The first step in this process is to identify the duplicates, also referred to as matching. Typically, there are two ways in which this is done – a deterministic approach and a probabilistic approach:
a) Deterministic approach: In this approach, an exact match between data elements is sought and a score is assigned. This approach usually results in fewer matches. This is the ideal choice if unique values, such as Social Security number and social insurance number, are captured, but considering this is confidential data, customers are not willing to share them unless required. Therefore, the most commonly used fields include phone numbers, addresses, email addresses, and so on. This approach also introduces complexity as the number of data elements to match increases because that means requiring more matching rules. Excessive matching rules could result in performance degradation and a costly continuous cycle of maintenance.
b) Probabilistic approach: In this approach, matches are based on multiple criteria, such as phonetics, the likelihood of occurrence, and nuances. This approach uses weights to calculate the match score and employs thresholds to determine a match. This approach is more accurate in matching records. It is more suitable with a wider set of data elements that can be used for matching.

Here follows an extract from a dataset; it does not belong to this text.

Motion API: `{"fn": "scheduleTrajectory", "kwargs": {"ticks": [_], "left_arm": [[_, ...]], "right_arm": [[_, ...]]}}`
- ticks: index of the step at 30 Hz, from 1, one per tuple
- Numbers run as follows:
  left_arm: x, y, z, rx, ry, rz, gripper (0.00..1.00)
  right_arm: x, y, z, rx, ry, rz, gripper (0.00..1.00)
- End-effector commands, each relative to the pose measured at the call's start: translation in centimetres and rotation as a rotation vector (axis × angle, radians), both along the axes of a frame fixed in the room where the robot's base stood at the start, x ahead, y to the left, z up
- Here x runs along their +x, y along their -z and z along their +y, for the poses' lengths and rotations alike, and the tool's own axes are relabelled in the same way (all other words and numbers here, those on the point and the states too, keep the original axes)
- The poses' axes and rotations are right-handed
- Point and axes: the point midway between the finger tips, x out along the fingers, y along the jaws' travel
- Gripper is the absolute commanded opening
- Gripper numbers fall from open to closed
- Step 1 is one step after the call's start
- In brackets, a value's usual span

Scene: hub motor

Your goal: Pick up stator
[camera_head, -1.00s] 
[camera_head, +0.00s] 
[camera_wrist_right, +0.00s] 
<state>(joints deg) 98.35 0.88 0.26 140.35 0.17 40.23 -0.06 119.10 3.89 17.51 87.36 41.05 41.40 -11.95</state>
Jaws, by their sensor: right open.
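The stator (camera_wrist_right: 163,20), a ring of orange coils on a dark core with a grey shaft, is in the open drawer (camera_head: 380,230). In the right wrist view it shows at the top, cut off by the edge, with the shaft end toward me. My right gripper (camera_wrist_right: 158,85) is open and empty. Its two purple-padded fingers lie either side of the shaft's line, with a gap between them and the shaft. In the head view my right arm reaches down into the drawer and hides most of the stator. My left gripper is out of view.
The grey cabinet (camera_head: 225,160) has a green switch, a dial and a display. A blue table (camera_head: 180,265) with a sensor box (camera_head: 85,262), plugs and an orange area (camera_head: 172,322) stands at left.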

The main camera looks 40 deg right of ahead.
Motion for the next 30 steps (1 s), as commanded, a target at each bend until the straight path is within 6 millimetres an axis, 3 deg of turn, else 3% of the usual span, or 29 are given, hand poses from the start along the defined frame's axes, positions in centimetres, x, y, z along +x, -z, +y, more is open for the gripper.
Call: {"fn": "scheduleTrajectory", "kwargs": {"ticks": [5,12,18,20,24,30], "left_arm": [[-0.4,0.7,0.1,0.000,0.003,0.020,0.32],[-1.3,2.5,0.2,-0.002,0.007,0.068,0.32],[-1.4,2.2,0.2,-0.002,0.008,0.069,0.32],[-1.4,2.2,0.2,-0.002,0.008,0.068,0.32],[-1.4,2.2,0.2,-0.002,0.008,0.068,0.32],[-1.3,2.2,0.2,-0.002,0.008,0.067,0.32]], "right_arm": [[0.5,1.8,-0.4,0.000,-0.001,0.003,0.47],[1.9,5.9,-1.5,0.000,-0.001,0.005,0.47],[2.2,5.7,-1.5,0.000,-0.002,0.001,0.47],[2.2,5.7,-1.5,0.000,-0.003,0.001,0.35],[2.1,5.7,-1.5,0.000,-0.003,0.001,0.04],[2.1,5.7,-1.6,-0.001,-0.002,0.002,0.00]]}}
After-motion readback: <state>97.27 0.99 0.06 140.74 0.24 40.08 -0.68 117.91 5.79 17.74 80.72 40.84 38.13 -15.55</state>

Once the record has been identified as a duplicate, the next step is to merge the duplicates to create the golden source, the single source of truth. The key challenge at this stage is which data elements from multiple records need to survive to form the Golden Record. This requires building some intelligence in the MDM tool to determine which elements should survive.

Key elements of an MDM program

It is crucial to understand that MDM is not a technological solution to a business problem. Although it will help, it won't solve all problems. This is a mindset that, if not recognized, can cause MDM projects to fail. The thinking that once we implement an MDM tool, all data problems will sort themselves out is just not realistic. A strong MDM program has key elements that must be implemented and adhered to, so the MDM investment of the organization continues to bear fruit and provide a high ROI.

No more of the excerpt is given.